Despite lower inflation numbers recently, consumers are feeling budget pressures. A recent poll from the National True Cost of Living Coalition has revealed that, despite a booming economy, middle-class families are “gasping for air financially” and find themselves struggling to plan for contingencies or to save for the future.[1]
Energy costs are pressuring family budgets. According to recent research by the American Council for an Energy-Efficient Economy (ACEEE), low-income households are currently spending nearly one-fifth of their income on the combined burden of energy bills and transportation fuel.[2] ACEEE concluded:
- Low-income households spent on average 17.8 percent of their income on energy alone, almost four times the national average.
- Roughly one in four households experienced high combined energy burdens (i.e., spent more than 12 percent of their income just on energy). A staggering three in four low-income households experienced high combined burdens.
- Rural households had an average combined burden nearly 50 percent higher than urban households.
- Black households spent on average 6 percent of their income on energy, roughly 10 percent above the national average.
- Hispanic households spent on average 7.9 percent of their income on energy, roughly 42 percent above the national average.[3]
Since 2022, these burdens have only increased. Real energy prices are ten percent greater in July 2024 than in January 2022.[4]
Public policies are adding to this energy burden. Federal and state subsidies and mandates to shift to more expensive, renewable energy sources have, and will, increase real energy prices. In addition, EPA recently promulgated a series of substantial rules that EPA estimates will increase home energy and transportation costs. These rules include fuel economy standards for new cars and trucks, pollution controls on fossil-fueled power plants, and pollution controls on oil and gas development. EPA estimates that these rules will add $1,200 to the purchase of a new vehicle and will increase household energy costs by more than $100 per year for electricity.
These EPA estimates of direct consumer costs do not capture the full burden. Since all businesses need energy, households not only pay more for energy when they pay their utility bill, but also when they buy almost all other goods and services. Regulatory costs in the energy sector, as EPA’s economic analysis office has found, ultimately flow through the economy, increasing the price of many other goods and services. The total costs to consumers are 20-29 percent greater than EPA’s social cost estimates in the regulation.[5]

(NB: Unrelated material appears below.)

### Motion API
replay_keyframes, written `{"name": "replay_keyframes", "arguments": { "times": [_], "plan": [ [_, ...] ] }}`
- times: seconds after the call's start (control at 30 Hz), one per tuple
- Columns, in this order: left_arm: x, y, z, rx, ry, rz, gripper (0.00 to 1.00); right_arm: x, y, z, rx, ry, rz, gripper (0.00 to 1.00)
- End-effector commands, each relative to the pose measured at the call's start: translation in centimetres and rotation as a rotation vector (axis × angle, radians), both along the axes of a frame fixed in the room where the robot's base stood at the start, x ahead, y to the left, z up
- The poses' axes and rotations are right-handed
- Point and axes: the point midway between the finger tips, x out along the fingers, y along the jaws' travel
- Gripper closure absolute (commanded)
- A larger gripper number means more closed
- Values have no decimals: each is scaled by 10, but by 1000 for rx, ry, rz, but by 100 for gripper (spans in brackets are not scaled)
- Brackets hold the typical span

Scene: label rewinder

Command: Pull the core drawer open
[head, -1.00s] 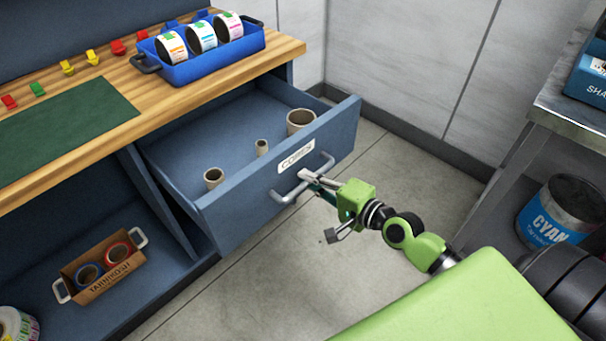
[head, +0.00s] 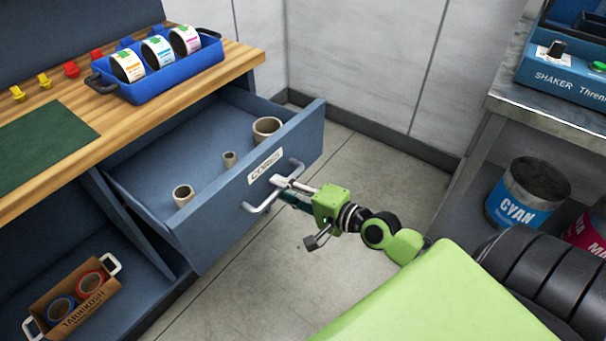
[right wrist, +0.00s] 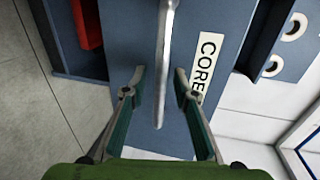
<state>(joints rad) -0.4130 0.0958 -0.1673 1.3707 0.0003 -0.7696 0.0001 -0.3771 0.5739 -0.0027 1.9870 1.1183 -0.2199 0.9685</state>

The combination of direct and indirect energy regulatory costs hurts low-income, rural, and other disadvantaged families even harder. Energy affordability differences exacerbate the country’s existing economic and racial disparities, posing a barrier to unity.
Yet, EPA finds that the social benefits justify and exceed the social costs for each of these rulemakings. That may be so – however, there are important differences in the timing and the certainty of these benefits and costs:
- Electricity and fuel price increases are almost certain. Regulations require compliance in three to ten years, causing firms and regulated utilities to start raising prices shortly after EPA issues the rule.
- Benefits, such as those due to avoiding climate change damages, are likely to occur more than 30 years in the future and are inherently more uncertain. The uncertainty not only applies to the absolute size of the benefits, but also to their distribution. For example, the vast majority of EPA’s estimated social benefits will accrue to future generations of non-U.S. residents. Families today will receive far less than they will pay.
Americans may still support these altruistic policies. It is vital to our representative system of government that voters have the information to evaluate the choices regulators make. Better analysis of social benefits and costs’ uncertainties and distribution would help. For example, while the Administration has made important strides in distributional analysis of the social costs of pollution and the social benefits of avoiding these costs through regulation, it has not extended its distributional analysis to the costs of these regulations. As the ACEEE analysis shows, many in the environmental justice community already face a higher energy burden, a burden that appears to be increased by recent regulations. Of course –individual rules may different. Therefore, at a minimum, regulatory agencies should model the uncertainty in a proposed regulation’s timing and the social benefits and social costs. If we neglect to measure the impact and to consider the current financial constraints low-income households face, families — that must give up essentials and dreams like their own homes and college tuition — will not support the planned green future.
[1] Omar Mohammed, “Middle-Class Americans Are Struggling: ‘Gasping for Air’” (Newsweek, June 4, 2024).
[2] Aimee Bell-Pasht, “Combined Energy Burdens: Estimating Total Home and Transportation Energy Burdens” (American Council for an Energy-Efficient Economy, May 13, 2024).
[3] See “Key Findings.” Aimee Bell-Pasht, “Combined Energy Burdens: Estimating Total Home and Transportation Energy Burdens” (American Council for an Energy-Efficient Economy, May 13, 2024).
[4] U.S. Census Bureau, “Consumer Price Index – Household Energy,” n.d.
[5] Alex Marten, Richard Garbaccio, and Ann Wolverton, “NCEE Working Paper: Exploring the General Equilibrium Costs of Sector-Specific Environmental Regulations” (U.S. Environmental Protection Agency National Center for Environmental Economics, October 2018).